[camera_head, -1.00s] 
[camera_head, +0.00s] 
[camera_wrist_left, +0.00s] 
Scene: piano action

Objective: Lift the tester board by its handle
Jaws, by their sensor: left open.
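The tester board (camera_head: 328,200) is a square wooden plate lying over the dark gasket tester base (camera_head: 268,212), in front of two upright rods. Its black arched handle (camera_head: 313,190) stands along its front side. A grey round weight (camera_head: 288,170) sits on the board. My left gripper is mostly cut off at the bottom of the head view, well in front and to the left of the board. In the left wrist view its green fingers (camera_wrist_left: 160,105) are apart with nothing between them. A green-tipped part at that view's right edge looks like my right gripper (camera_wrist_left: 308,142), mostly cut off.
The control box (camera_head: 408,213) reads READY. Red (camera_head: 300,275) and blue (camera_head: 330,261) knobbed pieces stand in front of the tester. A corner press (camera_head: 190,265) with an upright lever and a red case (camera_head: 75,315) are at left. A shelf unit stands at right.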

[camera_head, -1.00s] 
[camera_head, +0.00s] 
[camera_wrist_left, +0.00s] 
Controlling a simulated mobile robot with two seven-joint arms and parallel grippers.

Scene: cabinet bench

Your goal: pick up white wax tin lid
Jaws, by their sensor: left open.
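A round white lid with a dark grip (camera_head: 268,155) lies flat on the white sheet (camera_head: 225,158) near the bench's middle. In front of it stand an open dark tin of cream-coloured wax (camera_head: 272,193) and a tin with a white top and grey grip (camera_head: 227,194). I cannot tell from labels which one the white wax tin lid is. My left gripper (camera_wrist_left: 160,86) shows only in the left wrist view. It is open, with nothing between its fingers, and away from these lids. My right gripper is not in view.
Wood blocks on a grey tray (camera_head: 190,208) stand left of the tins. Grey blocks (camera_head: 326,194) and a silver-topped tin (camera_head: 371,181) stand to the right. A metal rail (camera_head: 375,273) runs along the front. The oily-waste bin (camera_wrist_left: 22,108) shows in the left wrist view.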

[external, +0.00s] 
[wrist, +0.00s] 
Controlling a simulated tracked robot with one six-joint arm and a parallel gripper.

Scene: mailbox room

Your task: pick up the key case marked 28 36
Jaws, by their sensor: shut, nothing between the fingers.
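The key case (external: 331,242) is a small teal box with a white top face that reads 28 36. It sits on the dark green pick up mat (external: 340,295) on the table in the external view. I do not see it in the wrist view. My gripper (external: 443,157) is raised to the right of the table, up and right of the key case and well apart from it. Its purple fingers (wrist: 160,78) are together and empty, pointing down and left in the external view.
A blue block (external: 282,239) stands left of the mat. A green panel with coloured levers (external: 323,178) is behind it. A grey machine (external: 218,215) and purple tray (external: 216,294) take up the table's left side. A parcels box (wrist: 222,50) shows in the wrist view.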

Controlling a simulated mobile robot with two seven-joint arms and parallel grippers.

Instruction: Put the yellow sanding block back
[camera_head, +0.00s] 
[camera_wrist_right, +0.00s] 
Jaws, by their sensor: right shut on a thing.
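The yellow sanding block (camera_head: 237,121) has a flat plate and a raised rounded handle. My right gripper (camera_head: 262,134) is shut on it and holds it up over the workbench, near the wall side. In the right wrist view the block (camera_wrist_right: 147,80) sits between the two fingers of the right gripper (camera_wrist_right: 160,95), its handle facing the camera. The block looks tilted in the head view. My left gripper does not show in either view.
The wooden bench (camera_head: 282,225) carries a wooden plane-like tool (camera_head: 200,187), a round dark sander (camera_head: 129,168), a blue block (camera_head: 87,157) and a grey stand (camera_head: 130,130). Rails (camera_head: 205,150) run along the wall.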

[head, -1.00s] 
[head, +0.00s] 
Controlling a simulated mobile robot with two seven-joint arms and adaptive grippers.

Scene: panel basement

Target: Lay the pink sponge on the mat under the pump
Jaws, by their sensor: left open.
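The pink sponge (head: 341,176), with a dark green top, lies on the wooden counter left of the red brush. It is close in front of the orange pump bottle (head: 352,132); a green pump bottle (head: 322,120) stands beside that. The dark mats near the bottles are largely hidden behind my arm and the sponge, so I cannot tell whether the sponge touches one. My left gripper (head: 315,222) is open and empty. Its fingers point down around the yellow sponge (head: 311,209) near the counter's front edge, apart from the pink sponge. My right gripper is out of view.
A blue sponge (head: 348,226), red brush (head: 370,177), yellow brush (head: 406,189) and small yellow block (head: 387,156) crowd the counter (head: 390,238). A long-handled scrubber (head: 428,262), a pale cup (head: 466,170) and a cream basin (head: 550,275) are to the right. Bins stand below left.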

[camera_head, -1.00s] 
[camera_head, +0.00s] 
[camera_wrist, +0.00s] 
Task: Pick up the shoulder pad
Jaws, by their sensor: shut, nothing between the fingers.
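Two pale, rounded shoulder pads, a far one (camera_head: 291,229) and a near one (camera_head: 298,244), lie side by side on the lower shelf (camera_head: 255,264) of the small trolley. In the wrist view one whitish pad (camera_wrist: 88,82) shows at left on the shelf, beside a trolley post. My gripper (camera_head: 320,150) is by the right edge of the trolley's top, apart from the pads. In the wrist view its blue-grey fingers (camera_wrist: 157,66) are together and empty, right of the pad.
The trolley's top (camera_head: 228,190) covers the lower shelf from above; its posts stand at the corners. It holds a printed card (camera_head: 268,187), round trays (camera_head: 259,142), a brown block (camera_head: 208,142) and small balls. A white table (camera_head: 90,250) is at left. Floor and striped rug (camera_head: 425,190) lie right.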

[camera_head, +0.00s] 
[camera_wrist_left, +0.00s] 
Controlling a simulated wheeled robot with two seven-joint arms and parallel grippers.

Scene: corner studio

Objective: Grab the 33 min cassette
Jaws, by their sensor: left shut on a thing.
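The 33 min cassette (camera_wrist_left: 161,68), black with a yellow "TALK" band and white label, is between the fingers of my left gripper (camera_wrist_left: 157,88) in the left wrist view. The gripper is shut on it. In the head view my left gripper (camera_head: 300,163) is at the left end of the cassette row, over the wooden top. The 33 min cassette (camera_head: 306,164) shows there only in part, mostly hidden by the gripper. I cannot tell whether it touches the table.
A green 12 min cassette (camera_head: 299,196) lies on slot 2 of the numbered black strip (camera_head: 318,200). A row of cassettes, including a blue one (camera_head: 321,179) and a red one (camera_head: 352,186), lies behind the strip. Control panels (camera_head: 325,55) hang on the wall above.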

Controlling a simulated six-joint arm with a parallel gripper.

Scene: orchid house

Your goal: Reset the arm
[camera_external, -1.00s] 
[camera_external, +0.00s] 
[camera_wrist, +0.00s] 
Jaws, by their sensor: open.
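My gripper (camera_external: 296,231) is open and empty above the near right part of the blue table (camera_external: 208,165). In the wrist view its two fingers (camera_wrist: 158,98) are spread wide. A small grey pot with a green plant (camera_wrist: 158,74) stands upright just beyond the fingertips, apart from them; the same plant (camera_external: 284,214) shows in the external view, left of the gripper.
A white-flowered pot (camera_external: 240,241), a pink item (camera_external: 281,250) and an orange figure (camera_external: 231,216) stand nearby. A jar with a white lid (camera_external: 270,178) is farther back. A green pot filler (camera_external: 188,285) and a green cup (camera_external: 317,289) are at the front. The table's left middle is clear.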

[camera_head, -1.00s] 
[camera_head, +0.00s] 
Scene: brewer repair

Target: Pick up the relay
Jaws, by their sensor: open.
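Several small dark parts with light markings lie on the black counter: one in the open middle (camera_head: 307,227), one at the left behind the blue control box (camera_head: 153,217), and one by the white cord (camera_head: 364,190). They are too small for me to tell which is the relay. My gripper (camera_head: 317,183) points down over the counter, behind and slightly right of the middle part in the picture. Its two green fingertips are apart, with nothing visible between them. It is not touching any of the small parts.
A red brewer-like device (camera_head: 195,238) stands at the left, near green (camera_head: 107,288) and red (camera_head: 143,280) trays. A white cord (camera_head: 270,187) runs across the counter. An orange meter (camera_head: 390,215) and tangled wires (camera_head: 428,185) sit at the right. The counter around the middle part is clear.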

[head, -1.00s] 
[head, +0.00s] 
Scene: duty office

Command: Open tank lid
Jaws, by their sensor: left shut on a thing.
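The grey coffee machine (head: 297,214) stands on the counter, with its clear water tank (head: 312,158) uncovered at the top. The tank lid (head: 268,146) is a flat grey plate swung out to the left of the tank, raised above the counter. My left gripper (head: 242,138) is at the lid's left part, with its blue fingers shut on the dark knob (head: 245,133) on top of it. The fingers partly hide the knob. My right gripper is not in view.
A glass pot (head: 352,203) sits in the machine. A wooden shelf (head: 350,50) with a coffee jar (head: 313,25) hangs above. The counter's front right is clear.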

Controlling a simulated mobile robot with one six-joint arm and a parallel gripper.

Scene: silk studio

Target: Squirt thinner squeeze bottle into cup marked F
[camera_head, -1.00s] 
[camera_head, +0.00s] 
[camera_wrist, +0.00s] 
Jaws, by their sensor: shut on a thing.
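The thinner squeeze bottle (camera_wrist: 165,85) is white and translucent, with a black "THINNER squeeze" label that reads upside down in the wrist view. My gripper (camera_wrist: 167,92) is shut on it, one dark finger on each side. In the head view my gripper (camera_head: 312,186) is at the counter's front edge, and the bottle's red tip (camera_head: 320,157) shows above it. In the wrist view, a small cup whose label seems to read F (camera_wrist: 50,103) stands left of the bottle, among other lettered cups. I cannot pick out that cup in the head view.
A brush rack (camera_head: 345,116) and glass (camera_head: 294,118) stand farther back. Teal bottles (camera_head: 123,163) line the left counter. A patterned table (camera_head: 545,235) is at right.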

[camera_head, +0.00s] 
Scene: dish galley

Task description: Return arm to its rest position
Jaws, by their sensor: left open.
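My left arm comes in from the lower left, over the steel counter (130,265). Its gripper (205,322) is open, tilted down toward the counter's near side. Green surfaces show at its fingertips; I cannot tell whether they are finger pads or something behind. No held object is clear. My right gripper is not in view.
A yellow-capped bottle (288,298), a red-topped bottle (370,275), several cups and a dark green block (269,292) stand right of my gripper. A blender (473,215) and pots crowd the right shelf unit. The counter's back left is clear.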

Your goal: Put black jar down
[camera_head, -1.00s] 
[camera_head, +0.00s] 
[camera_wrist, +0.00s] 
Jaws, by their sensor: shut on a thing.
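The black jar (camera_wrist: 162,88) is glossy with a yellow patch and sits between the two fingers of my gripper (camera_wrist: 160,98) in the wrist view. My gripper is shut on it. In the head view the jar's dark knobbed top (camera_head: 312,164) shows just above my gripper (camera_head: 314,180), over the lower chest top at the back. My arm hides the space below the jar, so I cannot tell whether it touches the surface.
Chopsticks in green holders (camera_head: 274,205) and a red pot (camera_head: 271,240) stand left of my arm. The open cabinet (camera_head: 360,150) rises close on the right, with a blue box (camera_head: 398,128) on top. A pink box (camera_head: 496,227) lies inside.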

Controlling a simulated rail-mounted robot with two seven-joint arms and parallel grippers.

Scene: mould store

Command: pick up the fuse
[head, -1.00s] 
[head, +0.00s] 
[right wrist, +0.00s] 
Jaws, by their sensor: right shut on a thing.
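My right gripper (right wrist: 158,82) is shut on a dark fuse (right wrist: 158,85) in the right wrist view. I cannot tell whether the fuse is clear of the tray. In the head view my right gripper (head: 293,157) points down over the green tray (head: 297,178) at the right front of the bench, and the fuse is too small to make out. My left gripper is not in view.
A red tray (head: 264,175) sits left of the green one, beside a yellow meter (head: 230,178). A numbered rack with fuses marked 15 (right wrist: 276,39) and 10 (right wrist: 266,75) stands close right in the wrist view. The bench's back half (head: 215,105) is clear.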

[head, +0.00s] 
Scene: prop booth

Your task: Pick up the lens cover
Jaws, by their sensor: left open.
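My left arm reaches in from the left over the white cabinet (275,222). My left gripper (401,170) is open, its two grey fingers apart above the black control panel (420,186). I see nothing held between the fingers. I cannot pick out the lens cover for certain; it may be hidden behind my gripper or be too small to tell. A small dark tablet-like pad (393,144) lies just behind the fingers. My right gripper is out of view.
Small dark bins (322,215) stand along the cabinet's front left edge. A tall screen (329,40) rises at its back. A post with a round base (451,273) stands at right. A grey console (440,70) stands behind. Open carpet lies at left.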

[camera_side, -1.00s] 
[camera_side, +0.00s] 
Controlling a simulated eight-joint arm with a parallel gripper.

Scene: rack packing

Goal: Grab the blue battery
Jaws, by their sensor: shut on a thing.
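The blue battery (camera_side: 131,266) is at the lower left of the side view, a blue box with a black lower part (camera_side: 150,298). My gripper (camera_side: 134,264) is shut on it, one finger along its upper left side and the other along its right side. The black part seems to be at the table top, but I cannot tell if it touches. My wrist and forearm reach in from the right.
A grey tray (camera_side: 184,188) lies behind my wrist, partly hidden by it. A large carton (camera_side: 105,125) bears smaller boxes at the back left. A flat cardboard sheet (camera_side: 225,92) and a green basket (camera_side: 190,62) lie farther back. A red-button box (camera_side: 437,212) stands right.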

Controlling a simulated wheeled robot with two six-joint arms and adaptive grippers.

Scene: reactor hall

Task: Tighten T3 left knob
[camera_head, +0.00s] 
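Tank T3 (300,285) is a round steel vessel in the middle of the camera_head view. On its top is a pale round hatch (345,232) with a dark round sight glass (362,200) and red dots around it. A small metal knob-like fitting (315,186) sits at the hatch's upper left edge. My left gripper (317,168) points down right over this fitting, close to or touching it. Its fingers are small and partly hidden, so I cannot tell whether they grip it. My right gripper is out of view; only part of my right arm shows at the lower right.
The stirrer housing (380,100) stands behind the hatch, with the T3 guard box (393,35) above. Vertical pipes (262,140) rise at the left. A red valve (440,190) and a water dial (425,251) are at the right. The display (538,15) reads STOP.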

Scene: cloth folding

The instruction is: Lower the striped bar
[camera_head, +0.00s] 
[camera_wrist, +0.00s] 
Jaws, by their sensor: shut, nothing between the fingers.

Aim of the task:
Print, without alteration, the lines from the line with "Command: pick up the fuse" to the line with "Your task: Pick up the lens cover". Include both of them, and omit every other line.

Answer:
Command: pick up the fuse
[head, -1.00s] 
[head, +0.00s] 
[right wrist, +0.00s] 
Jaws, by their sensor: right shut on a thing.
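My right gripper (right wrist: 158,82) is shut on a dark fuse (right wrist: 158,85) in the right wrist view. I cannot tell whether the fuse is clear of the tray. In the head view my right gripper (head: 293,157) points down over the green tray (head: 297,178) at the right front of the bench, and the fuse is too small to make out. My left gripper is not in view.
A red tray (head: 264,175) sits left of the green one, beside a yellow meter (head: 230,178). A numbered rack with fuses marked 15 (right wrist: 276,39) and 10 (right wrist: 266,75) stands close right in the wrist view. The bench's back half (head: 215,105) is clear.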

[head, +0.00s] 
Scene: prop booth

Your task: Pick up the lens cover

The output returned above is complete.